» PROBLEM DETAILS:
Skip the pictures. Reproduce all other material exactly.
>> begin SUPPLIED INFORMATION
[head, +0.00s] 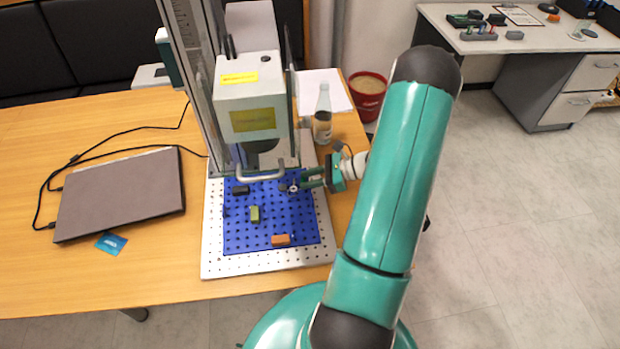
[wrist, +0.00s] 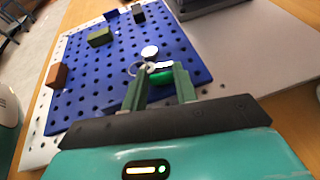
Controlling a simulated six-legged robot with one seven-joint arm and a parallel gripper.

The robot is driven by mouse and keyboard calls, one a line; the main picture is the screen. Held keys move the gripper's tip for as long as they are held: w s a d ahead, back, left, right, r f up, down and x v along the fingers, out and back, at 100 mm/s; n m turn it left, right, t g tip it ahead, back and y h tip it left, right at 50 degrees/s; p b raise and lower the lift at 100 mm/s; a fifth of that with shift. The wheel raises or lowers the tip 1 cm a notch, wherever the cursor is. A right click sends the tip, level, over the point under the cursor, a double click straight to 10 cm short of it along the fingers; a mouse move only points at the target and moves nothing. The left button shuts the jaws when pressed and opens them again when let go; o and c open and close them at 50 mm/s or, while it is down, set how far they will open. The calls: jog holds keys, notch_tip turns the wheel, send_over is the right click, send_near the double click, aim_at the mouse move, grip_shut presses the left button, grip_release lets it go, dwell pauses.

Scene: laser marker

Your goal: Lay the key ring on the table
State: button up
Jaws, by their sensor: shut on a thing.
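The key ring (head: 293,188) shows at the tips of my gripper (head: 307,181) in the head view, over the right part of the blue perforated plate (head: 236,235). In the wrist view, the key ring (wrist: 150,52) shows a silver disc and a thin metal loop beyond the fingertips. A green piece lies between the fingers of my gripper (wrist: 160,75), which are shut on the key ring. I cannot tell whether it touches the plate. The wooden table (head: 120,285) has bare surface left of the plate.
The laser marker (head: 252,115) stands over the plate's back. Green (head: 254,214), orange (head: 281,240) and dark (head: 240,190) blocks sit on the plate. A laptop (head: 120,193), cables and a blue card (head: 111,244) lie left. A bottle (head: 323,118) stands behind my gripper.

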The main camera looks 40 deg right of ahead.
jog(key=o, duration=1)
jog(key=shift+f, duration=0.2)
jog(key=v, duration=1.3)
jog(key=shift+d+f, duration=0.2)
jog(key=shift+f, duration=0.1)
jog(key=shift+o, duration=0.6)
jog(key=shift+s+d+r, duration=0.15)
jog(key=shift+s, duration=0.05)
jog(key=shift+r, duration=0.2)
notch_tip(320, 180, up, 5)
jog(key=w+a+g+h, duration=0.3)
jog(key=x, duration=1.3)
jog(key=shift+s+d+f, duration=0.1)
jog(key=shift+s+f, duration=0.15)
>> end SUPPLIED INFORMATION
» RESPONSE BELOW:
[head, +0.00s] 
[wrist, +0.00s] 
Controlling a simulated six-legged robot with one seven-joint arm and a parallel gripper.

The robot is driven by mouse and keyboard calls, one a line; the main picture is the screen. Held keys move the gripper's tip for as long as they are held: w s a d ahead, back, left, right, r f up, down and x v along the fingers, out and back, at 100 mm/s; n m turn it left, right, t g tip it ahead, back and y h tip it left, right at 50 degrees/s; p b raise and lower the lift at 100 mm/s; a fifth of that with shift. The wheel raises or lowers the tip 1 cm a notch, wherever the cursor is. A right click sends the tip, level, over the point under the cursor, a double click straight to 10 cm short of it along the fingers; a mouse move only points at the target and moves nothing. The left button shuts the jaws when pressed and opens them again when let go; o and c open and close them at 50 mm/s or, while it is down, set how far they will open. The calls: jog holds keys, notch_tip turns the wheel, send_over is the right click, send_near the double click, aim_at the mouse move, grip_shut presses the left button, grip_release lets it go, dwell pauses.

Scene: laser marker

Your goal: Lay the key ring on the table
State: button up
Jaws, by their sensor: shut on a thing.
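The key ring (head: 293,188) shows at the tips of my gripper (head: 307,181) in the head view, over the right part of the blue perforated plate (head: 236,235). In the wrist view, the key ring (wrist: 150,52) shows a silver disc and a thin metal loop beyond the fingertips. A green piece lies between the fingers of my gripper (wrist: 160,75), which are shut on the key ring. I cannot tell whether it touches the plate. The wooden table (head: 120,285) has bare surface left of the plate.
The laser marker (head: 252,115) stands over the plate's back. Green (head: 254,214), orange (head: 281,240) and dark (head: 240,190) blocks sit on the plate. A laptop (head: 120,193), cables and a blue card (head: 111,244) lie left. A bottle (head: 323,118) stands behind my gripper.

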The main camera looks 40 deg right of ahead.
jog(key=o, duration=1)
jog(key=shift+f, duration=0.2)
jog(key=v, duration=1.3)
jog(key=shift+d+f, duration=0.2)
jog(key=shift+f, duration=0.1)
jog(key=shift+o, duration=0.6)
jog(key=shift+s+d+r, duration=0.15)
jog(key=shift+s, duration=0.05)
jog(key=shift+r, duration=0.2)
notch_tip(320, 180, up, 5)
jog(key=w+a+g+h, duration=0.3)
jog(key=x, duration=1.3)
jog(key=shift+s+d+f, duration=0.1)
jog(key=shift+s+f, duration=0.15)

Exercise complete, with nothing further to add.